## STORED RECORDS
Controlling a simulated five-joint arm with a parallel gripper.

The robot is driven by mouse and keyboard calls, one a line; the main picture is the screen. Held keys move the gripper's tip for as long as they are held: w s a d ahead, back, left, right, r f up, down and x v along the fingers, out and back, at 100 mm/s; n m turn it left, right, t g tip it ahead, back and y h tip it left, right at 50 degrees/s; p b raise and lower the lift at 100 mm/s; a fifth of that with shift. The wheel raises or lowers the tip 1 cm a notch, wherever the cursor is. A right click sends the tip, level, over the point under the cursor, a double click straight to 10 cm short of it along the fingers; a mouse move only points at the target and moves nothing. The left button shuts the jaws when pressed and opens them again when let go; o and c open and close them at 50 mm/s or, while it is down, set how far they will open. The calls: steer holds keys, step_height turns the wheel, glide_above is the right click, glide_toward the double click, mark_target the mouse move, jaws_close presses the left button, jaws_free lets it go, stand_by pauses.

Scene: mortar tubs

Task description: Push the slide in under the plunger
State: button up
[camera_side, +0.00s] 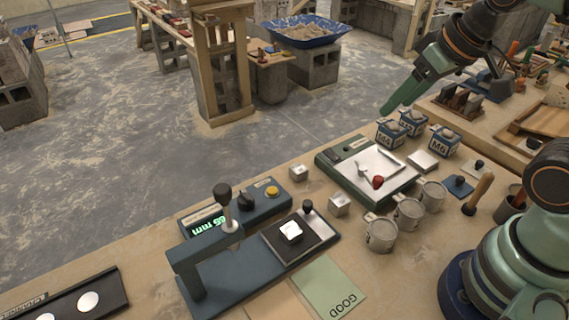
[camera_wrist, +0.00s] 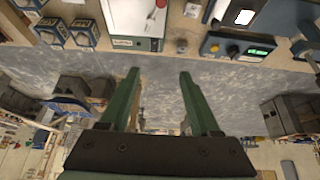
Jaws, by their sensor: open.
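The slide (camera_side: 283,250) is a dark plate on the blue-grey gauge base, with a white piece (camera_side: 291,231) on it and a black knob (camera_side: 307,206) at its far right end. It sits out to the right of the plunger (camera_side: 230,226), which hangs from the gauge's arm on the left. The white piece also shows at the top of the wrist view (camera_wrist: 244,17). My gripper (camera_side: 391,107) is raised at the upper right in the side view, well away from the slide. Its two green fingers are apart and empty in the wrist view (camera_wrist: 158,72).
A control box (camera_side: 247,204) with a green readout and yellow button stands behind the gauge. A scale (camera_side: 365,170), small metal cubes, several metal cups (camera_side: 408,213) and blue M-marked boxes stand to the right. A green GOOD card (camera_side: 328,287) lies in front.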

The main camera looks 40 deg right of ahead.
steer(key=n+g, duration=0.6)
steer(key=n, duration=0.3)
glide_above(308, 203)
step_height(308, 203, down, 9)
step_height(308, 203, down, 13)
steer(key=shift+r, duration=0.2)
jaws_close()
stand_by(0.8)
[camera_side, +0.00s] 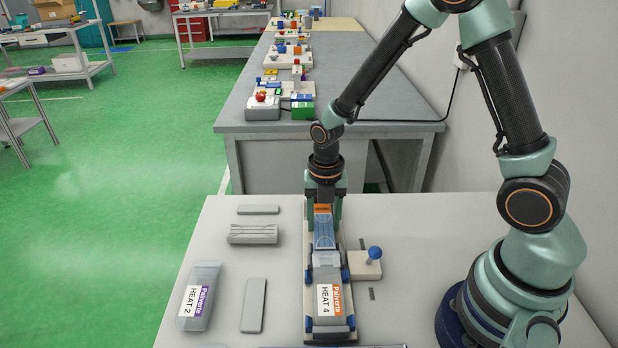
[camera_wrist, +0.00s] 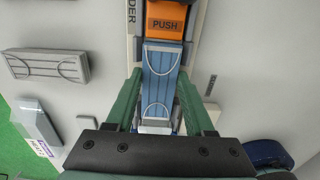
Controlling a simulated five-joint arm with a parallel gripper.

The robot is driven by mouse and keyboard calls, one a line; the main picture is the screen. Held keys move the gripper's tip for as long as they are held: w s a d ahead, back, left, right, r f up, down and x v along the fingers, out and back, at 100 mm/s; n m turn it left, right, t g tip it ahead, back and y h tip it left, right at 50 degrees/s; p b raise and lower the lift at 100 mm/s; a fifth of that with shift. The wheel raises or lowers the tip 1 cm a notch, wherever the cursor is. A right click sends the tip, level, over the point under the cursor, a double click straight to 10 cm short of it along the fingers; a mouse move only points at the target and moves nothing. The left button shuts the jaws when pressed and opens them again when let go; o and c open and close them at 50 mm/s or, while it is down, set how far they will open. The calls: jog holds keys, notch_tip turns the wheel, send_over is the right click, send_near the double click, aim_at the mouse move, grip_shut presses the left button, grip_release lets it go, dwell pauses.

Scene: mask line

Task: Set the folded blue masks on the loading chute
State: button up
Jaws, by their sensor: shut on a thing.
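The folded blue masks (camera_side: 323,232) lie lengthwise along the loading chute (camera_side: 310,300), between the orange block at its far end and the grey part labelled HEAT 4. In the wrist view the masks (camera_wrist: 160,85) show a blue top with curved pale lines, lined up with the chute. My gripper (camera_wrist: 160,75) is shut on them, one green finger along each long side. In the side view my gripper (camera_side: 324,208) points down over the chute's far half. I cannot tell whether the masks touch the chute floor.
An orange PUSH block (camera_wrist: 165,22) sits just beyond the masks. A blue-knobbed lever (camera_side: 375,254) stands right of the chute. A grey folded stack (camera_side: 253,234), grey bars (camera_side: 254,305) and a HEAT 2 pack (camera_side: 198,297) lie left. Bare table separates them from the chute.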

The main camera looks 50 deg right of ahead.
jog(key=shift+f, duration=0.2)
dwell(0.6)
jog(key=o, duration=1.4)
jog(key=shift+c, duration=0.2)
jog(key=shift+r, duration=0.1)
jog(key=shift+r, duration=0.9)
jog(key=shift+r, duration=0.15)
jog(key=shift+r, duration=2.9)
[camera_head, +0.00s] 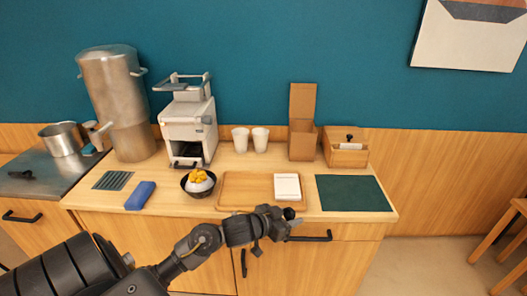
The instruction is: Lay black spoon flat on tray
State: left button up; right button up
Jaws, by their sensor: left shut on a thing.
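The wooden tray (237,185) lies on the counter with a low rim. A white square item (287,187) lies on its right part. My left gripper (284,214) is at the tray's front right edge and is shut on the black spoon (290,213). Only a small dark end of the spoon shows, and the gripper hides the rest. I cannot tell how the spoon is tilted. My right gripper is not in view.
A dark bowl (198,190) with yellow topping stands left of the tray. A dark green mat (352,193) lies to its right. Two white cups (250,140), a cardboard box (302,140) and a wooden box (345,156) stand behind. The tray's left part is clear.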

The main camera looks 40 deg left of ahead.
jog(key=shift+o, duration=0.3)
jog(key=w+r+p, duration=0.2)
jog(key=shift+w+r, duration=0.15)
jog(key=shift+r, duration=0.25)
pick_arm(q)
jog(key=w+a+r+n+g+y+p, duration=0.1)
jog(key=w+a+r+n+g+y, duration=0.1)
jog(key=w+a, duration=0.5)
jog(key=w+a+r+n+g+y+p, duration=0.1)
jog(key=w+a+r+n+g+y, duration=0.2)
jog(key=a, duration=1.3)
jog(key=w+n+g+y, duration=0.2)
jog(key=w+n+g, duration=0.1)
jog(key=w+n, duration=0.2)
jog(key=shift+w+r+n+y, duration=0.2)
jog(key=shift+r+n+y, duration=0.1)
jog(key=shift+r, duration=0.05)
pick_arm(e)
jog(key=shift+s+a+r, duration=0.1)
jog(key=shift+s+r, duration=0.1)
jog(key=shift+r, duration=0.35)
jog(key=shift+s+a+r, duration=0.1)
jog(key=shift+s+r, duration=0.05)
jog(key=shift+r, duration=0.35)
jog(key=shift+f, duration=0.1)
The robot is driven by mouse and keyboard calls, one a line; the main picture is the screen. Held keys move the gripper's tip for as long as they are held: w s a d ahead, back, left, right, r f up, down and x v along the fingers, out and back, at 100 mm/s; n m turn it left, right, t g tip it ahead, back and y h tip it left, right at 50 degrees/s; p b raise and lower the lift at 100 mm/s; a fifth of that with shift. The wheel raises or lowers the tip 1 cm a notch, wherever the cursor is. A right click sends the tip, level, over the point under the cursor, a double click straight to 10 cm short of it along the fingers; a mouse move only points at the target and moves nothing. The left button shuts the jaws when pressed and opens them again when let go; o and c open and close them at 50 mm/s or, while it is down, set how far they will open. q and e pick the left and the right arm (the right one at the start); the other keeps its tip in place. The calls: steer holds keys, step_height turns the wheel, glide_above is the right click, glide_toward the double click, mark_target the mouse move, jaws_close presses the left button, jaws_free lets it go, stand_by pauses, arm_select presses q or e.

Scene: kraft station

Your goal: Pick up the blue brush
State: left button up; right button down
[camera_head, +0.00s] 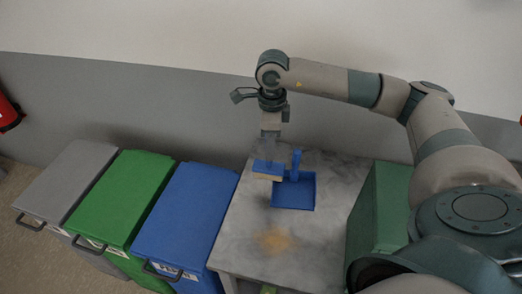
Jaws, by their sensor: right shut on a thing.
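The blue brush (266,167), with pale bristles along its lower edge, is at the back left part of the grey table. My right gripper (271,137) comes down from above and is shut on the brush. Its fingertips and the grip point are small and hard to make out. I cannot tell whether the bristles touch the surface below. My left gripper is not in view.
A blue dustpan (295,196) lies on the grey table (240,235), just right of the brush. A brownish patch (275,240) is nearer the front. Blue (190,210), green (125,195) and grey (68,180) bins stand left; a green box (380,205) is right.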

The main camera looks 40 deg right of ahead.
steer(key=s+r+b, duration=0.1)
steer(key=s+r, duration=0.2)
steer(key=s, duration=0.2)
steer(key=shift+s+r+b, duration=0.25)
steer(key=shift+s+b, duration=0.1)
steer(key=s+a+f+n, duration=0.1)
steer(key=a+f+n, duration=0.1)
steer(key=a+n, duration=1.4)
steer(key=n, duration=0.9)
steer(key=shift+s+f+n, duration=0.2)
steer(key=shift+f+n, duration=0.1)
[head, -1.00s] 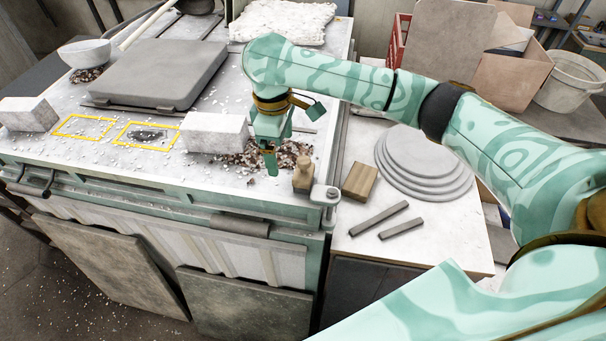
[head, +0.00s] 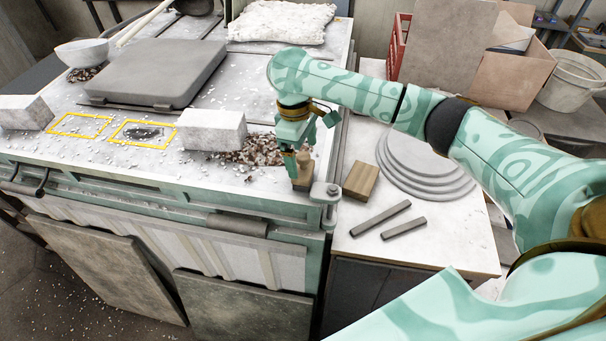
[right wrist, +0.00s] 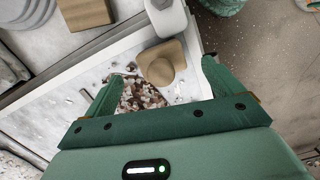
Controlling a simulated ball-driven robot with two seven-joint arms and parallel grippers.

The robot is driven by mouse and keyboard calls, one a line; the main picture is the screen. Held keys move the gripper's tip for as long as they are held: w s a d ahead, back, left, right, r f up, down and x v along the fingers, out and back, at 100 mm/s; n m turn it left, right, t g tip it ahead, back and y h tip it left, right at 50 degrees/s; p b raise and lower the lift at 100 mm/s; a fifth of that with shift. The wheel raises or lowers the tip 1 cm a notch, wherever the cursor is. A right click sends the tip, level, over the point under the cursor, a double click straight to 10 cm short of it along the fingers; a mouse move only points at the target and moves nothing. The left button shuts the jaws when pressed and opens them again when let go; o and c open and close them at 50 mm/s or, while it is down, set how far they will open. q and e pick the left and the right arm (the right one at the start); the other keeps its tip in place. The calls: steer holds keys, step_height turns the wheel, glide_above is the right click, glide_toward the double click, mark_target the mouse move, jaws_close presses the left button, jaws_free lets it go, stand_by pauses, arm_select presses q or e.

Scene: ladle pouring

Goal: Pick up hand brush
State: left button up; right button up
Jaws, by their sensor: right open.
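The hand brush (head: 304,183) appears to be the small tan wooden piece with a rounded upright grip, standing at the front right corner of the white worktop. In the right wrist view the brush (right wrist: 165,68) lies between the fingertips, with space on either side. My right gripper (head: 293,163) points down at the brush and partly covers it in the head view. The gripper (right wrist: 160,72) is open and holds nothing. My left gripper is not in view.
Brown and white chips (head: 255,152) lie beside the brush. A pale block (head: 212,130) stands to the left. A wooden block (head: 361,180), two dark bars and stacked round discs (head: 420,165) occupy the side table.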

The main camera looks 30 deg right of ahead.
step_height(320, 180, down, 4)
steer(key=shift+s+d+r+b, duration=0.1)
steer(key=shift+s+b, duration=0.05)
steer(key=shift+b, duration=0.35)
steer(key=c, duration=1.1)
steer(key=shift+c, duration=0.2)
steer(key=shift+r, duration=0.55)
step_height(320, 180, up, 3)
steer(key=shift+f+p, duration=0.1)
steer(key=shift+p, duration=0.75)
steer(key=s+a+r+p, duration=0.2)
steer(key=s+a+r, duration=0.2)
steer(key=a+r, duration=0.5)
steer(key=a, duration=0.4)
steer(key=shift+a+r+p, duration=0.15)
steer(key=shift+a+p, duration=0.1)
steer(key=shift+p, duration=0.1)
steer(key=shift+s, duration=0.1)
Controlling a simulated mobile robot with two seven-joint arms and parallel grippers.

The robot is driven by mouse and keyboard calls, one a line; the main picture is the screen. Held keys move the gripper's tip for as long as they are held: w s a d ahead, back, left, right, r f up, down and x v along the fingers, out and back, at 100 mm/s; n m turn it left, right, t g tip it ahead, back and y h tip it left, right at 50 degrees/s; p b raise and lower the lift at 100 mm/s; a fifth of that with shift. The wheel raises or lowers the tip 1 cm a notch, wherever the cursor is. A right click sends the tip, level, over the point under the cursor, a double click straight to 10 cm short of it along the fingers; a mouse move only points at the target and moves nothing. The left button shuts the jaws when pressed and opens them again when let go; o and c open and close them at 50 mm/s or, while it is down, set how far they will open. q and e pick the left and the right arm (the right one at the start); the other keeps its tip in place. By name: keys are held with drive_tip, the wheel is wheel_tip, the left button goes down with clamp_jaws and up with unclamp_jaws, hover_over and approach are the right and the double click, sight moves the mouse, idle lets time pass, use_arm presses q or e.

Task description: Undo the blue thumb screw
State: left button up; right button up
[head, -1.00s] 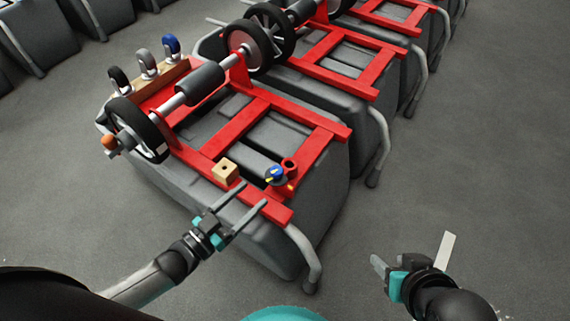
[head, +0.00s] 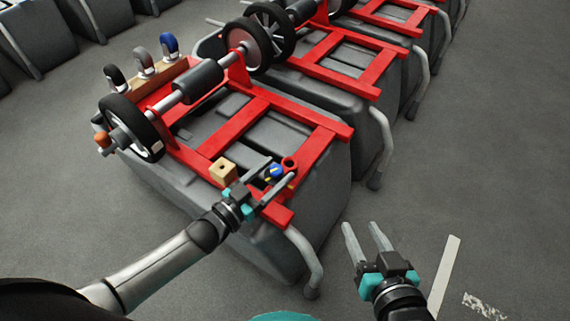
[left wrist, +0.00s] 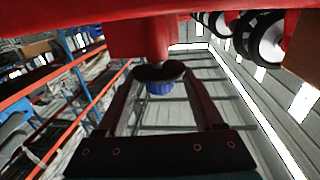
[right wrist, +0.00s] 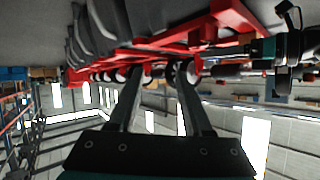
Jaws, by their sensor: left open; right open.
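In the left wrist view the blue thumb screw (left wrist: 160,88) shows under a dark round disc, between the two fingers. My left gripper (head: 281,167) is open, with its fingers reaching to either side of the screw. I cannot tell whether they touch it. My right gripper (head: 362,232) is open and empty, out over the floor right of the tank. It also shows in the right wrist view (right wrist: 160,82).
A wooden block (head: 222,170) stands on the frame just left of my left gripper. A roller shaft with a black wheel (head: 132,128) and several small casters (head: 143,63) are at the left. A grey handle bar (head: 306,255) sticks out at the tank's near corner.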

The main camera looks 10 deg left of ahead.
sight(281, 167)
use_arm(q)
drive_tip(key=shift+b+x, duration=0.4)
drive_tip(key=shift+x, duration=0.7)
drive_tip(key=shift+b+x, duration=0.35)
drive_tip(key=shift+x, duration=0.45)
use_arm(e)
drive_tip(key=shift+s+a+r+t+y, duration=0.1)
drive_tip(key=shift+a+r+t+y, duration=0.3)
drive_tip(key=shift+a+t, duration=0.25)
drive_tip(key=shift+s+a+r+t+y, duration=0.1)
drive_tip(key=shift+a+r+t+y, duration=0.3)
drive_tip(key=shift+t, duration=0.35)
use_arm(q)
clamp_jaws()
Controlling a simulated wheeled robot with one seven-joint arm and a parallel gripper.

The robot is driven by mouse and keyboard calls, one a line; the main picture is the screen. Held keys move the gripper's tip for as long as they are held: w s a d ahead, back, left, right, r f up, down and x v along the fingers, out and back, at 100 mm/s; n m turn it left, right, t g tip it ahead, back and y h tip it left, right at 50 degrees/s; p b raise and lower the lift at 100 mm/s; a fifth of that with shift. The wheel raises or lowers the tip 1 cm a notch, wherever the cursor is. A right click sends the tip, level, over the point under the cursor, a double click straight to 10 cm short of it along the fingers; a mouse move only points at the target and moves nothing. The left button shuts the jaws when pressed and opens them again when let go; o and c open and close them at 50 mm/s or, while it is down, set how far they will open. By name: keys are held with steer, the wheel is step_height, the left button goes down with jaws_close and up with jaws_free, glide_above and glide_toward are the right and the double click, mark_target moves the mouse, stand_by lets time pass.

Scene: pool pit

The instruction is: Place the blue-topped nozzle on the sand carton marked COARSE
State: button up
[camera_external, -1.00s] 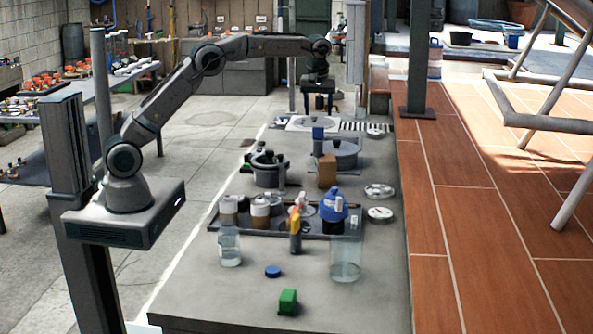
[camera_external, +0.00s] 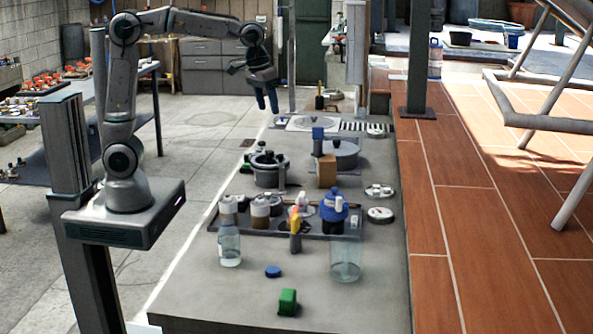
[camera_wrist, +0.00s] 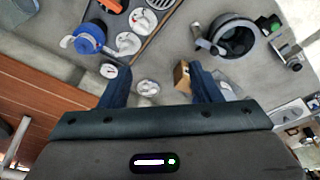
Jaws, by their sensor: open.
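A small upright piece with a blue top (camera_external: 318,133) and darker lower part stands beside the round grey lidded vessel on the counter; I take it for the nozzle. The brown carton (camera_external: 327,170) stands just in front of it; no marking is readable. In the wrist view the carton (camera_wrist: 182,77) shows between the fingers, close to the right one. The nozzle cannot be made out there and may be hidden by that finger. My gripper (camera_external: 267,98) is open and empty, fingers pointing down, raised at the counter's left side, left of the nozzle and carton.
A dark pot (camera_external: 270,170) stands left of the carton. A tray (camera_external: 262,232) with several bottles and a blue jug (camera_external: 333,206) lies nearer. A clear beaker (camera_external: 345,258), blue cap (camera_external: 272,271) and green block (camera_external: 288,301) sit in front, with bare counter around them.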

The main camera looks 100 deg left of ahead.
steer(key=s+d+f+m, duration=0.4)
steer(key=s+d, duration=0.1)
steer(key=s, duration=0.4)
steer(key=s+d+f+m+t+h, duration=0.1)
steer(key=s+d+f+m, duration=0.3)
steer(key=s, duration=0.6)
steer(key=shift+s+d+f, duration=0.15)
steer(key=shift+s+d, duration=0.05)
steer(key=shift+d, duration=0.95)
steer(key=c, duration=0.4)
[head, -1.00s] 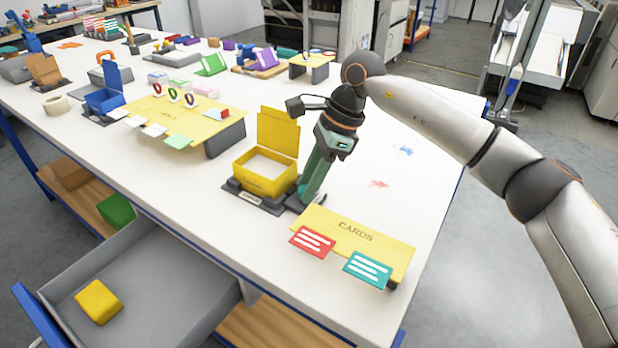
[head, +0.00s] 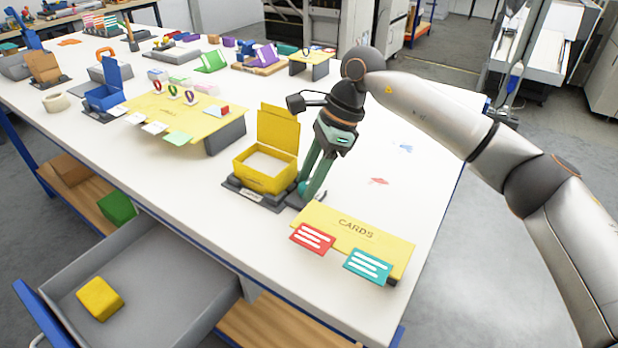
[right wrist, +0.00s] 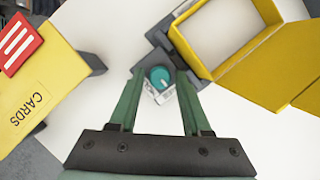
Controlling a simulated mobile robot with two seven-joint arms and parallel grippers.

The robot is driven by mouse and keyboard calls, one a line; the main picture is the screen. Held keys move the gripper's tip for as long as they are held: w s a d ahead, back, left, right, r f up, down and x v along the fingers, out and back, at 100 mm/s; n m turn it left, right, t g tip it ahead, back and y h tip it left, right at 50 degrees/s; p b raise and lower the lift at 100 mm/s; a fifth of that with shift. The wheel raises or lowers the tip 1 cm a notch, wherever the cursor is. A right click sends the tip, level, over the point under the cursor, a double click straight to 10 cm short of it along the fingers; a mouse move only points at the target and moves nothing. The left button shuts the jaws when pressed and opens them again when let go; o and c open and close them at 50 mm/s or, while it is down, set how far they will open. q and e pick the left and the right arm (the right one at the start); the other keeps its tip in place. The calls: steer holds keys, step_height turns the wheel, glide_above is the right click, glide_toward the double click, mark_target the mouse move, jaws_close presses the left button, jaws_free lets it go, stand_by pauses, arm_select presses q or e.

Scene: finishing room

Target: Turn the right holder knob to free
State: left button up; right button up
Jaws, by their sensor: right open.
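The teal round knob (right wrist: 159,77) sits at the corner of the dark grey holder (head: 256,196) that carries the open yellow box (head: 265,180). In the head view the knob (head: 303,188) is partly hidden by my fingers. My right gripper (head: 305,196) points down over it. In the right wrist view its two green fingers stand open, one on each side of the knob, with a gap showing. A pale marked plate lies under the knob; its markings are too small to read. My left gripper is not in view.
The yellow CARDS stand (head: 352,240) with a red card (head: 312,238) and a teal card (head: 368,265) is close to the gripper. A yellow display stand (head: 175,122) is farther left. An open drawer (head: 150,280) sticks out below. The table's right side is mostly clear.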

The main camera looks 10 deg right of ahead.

## STATED TASK
Of the lines in this listing, how many contain "instruction"? Reply with the number and nothing more.

## COMPLETE ANSWER
2